» **Recorded data**

******

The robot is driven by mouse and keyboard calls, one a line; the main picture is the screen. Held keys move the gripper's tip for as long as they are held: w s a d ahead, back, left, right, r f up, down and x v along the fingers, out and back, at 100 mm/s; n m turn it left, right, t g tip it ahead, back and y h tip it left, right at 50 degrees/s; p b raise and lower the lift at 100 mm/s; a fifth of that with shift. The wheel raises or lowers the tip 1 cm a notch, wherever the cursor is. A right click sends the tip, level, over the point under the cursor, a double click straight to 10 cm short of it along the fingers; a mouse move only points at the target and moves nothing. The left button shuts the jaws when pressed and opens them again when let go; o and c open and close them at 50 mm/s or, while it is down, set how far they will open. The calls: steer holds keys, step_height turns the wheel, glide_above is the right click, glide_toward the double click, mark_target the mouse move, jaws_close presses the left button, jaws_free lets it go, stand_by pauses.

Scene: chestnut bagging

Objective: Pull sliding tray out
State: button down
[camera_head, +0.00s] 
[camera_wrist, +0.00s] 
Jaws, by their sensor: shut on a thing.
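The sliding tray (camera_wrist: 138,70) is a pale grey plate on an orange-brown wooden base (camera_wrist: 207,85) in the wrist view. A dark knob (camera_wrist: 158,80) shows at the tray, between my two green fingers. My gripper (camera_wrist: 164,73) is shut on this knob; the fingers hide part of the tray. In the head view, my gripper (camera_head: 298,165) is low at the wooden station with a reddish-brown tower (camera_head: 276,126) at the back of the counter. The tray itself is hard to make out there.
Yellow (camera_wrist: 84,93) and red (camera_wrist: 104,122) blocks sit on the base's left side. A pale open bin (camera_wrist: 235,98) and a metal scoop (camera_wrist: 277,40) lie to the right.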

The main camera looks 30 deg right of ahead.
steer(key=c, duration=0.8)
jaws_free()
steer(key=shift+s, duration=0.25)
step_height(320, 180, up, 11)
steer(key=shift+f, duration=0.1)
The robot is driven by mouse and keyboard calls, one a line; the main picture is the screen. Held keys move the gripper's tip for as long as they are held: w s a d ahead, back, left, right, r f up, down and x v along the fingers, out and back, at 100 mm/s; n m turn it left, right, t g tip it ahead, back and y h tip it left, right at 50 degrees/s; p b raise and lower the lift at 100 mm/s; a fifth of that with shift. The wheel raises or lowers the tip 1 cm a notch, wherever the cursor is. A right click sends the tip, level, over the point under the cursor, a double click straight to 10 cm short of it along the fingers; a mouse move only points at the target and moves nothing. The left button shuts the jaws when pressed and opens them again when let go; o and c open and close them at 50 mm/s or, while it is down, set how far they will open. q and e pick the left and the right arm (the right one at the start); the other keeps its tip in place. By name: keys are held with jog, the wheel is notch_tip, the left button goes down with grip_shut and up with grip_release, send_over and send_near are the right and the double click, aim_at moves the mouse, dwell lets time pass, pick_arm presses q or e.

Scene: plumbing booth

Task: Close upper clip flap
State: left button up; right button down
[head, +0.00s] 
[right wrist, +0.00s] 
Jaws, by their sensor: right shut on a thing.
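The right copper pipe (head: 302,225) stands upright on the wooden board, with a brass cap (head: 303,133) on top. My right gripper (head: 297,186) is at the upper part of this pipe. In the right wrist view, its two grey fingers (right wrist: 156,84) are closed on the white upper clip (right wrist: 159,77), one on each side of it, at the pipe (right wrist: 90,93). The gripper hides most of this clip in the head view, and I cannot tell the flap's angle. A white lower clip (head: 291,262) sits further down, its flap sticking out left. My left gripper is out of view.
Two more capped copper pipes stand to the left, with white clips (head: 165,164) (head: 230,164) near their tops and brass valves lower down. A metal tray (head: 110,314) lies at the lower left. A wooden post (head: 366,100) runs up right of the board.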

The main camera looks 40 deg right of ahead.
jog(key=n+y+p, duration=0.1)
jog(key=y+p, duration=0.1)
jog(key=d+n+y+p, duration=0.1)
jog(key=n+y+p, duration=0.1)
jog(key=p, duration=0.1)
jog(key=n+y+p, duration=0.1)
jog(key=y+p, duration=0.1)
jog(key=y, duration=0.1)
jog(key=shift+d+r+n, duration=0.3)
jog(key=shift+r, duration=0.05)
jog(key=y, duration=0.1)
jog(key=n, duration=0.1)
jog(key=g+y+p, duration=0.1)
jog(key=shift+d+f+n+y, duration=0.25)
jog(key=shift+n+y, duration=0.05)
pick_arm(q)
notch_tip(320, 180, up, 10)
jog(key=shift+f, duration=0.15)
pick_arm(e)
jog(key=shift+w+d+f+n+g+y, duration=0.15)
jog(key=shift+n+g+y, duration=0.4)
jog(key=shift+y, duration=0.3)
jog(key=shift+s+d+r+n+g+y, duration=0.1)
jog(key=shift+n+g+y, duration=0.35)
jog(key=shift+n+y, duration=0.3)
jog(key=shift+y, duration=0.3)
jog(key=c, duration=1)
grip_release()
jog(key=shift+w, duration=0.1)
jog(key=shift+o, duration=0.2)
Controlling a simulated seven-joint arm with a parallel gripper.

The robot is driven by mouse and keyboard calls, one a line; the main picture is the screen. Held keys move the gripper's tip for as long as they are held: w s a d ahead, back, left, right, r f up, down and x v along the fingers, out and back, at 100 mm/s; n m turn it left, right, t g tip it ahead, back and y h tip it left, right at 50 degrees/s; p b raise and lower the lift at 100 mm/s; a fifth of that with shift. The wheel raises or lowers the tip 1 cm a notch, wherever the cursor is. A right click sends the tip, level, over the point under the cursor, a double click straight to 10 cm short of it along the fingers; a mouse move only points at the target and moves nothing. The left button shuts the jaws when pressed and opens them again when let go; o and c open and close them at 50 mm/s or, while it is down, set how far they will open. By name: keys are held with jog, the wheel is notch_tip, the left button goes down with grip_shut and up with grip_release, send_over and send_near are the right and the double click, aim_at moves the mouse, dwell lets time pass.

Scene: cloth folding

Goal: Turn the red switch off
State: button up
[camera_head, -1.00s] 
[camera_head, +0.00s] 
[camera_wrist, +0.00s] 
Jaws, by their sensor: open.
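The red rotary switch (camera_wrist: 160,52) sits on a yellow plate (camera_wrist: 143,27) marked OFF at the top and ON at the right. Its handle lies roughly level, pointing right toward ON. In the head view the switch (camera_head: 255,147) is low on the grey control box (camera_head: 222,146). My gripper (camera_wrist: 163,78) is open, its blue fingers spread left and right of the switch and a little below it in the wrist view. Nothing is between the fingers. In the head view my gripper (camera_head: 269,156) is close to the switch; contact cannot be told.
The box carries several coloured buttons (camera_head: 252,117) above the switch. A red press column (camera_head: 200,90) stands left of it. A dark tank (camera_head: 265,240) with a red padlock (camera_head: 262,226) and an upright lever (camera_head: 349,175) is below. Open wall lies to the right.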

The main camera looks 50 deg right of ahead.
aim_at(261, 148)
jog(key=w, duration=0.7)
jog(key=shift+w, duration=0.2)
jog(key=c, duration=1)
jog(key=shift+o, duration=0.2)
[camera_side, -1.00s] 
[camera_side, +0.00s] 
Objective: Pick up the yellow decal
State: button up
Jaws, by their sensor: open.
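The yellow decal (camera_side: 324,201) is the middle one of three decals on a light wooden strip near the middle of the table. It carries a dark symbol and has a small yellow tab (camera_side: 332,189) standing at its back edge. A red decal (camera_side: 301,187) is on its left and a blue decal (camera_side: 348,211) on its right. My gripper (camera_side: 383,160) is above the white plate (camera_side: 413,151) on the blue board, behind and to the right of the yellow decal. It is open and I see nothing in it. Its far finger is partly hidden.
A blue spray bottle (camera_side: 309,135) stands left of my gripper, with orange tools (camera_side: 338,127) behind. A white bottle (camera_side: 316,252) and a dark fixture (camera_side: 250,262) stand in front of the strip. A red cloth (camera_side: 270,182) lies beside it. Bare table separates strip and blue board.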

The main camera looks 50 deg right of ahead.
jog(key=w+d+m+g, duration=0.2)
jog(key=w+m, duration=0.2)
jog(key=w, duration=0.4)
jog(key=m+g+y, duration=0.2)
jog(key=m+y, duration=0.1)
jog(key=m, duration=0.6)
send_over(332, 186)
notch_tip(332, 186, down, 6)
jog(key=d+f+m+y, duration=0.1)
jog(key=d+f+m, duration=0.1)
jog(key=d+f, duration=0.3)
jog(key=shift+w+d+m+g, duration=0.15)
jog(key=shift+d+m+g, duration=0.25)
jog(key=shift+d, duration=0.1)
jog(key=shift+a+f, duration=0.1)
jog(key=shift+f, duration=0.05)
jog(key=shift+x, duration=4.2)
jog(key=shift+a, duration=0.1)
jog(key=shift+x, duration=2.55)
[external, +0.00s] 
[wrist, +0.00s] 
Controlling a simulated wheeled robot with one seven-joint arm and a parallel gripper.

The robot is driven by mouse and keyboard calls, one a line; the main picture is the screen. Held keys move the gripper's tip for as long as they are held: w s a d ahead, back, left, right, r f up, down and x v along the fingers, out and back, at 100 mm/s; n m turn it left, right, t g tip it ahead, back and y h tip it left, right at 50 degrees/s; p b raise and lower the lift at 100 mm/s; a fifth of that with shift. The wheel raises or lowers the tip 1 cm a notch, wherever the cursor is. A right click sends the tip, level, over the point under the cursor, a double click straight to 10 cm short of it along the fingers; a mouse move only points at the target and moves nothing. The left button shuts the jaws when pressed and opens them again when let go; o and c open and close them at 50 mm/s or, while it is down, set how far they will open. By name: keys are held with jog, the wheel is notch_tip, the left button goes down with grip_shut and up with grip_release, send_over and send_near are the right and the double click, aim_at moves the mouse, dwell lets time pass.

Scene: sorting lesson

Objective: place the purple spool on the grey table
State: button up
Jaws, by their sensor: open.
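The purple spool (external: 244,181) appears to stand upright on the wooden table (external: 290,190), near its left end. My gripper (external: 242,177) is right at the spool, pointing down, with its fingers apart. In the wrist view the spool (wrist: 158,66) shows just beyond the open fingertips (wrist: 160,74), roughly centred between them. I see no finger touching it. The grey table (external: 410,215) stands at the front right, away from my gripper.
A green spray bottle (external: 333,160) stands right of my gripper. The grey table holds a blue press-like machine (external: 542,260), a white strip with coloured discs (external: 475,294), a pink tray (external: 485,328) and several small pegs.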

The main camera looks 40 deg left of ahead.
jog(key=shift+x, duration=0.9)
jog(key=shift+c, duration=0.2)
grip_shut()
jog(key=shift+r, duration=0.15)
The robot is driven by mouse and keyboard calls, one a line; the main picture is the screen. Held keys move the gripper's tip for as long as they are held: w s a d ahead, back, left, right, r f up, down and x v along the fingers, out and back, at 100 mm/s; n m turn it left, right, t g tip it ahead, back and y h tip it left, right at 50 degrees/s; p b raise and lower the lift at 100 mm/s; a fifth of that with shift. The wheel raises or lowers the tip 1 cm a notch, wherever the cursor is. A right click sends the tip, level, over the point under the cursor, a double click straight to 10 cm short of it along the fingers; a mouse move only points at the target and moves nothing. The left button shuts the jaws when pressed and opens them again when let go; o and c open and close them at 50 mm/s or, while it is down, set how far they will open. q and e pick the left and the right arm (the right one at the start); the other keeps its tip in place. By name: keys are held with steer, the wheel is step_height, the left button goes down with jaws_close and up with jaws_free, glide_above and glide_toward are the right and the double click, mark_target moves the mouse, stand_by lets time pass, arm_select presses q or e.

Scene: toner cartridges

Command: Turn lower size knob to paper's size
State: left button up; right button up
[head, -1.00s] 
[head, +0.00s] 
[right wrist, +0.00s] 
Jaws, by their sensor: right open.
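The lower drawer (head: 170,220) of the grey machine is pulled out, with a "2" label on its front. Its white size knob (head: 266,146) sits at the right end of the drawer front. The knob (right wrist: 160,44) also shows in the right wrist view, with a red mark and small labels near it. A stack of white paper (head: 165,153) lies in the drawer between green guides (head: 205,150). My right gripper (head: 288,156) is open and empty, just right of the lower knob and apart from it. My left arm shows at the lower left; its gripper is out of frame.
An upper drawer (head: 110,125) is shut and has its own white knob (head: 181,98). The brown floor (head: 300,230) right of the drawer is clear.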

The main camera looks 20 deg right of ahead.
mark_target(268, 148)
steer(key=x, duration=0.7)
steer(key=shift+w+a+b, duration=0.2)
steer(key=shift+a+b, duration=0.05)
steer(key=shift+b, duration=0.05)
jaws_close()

******

» **Given problem**
Search the data above for the string "joint" and copy each line that has it.

» **Solution for this exercise**
Controlling a simulated seven-joint arm with a parallel gripper.
Controlling a simulated wheeled robot with one seven-joint arm and a parallel gripper.

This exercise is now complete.